** start Material **

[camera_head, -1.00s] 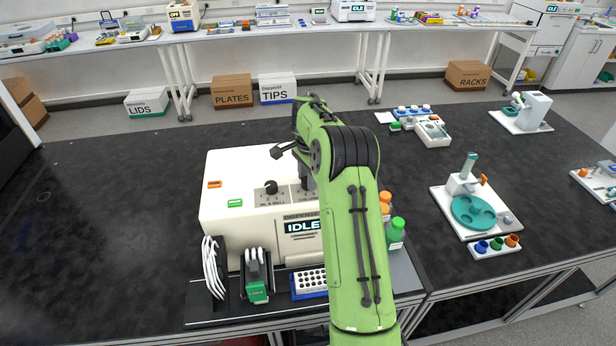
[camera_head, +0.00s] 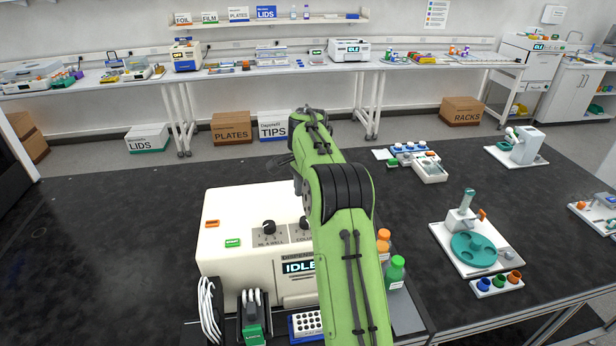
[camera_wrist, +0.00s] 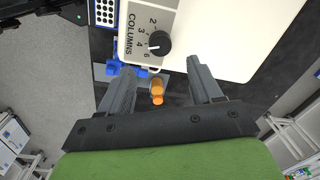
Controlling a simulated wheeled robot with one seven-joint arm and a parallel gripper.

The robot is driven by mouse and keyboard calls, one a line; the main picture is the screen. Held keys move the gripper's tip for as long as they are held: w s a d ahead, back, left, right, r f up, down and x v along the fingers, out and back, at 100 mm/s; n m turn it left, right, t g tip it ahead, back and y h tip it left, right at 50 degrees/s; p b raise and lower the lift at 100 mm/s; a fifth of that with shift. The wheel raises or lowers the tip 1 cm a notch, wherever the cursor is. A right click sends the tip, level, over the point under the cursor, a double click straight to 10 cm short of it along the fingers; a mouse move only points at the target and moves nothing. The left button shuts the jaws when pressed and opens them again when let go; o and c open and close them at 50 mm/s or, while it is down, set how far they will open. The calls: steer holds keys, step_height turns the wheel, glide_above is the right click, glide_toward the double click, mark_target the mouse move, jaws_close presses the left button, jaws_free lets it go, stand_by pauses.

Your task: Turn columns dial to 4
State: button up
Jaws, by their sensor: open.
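The columns dial (camera_wrist: 159,42) is a round black knob on the white dispenser, with the word COLUMNS and numbers beside it in the wrist view. Its white mark faces the numbers on the left, around 4 and 6; I cannot tell exactly which. In the head view the columns dial (camera_head: 303,223) is partly hidden by my arm. The dispenser (camera_head: 222,262) reads IDLE. My gripper (camera_wrist: 159,67) is open and empty, its fingers apart below the dial in the wrist view, and not touching it. The gripper is mostly hidden behind my arm in the head view.
A second dial (camera_head: 268,227), marked UL/WELL, sits left of it. Orange-capped bottles (camera_wrist: 157,92) show between the fingers; a green bottle (camera_head: 395,271) stands beside the dispenser. A pipette tip rack (camera_head: 305,324) is in front. The bench (camera_head: 100,220) on the left is clear.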

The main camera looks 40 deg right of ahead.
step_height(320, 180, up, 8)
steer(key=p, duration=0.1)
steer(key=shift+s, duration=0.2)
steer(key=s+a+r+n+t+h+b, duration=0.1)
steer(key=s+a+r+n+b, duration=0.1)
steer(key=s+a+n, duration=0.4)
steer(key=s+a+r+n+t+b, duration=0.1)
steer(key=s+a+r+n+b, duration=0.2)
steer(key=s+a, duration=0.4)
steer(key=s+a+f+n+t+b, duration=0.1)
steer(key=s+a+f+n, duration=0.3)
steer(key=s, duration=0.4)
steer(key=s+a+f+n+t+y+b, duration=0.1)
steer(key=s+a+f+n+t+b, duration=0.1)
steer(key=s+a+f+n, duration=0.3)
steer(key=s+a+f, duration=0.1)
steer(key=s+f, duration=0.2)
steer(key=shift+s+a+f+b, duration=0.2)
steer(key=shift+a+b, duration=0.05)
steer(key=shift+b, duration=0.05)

** end Material **

» Aim
Go through the listing above and write it all out exactly, leaving out any picture.

» Expected answer
[camera_head, -1.00s] 
[camera_head, +0.00s] 
[camera_wrist, +0.00s] 
Controlling a simulated wheeled robot with one seven-joint arm and a parallel gripper.

The robot is driven by mouse and keyboard calls, one a line; the main picture is the screen. Held keys move the gripper's tip for as long as they are held: w s a d ahead, back, left, right, r f up, down and x v along the fingers, out and back, at 100 mm/s; n m turn it left, right, t g tip it ahead, back and y h tip it left, right at 50 degrees/s; p b raise and lower the lift at 100 mm/s; a fifth of that with shift. The wheel raises or lowers the tip 1 cm a notch, wherever the cursor is. A right click sends the tip, level, over the point under the cursor, a double click straight to 10 cm short of it along the fingers; a mouse move only points at the target and moves nothing. The left button shuts the jaws when pressed and opens them again when let go; o and c open and close them at 50 mm/s or, while it is down, set how far they will open. The calls: steer holds keys, step_height turns the wheel, glide_above is the right click, glide_toward the double click, mark_target the mouse move, jaws_close presses the left button, jaws_free lets it go, stand_by pauses.

Your task: Turn columns dial to 4
State: button up
Jaws, by their sensor: open.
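The columns dial (camera_wrist: 159,42) is a round black knob on the white dispenser, with the word COLUMNS and numbers beside it in the wrist view. Its white mark faces the numbers on the left, around 4 and 6; I cannot tell exactly which. In the head view the columns dial (camera_head: 303,223) is partly hidden by my arm. The dispenser (camera_head: 222,262) reads IDLE. My gripper (camera_wrist: 159,67) is open and empty, its fingers apart below the dial in the wrist view, and not touching it. The gripper is mostly hidden behind my arm in the head view.
A second dial (camera_head: 268,227), marked UL/WELL, sits left of it. Orange-capped bottles (camera_wrist: 157,92) show between the fingers; a green bottle (camera_head: 395,271) stands beside the dispenser. A pipette tip rack (camera_head: 305,324) is in front. The bench (camera_head: 100,220) on the left is clear.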

The main camera looks 40 deg right of ahead.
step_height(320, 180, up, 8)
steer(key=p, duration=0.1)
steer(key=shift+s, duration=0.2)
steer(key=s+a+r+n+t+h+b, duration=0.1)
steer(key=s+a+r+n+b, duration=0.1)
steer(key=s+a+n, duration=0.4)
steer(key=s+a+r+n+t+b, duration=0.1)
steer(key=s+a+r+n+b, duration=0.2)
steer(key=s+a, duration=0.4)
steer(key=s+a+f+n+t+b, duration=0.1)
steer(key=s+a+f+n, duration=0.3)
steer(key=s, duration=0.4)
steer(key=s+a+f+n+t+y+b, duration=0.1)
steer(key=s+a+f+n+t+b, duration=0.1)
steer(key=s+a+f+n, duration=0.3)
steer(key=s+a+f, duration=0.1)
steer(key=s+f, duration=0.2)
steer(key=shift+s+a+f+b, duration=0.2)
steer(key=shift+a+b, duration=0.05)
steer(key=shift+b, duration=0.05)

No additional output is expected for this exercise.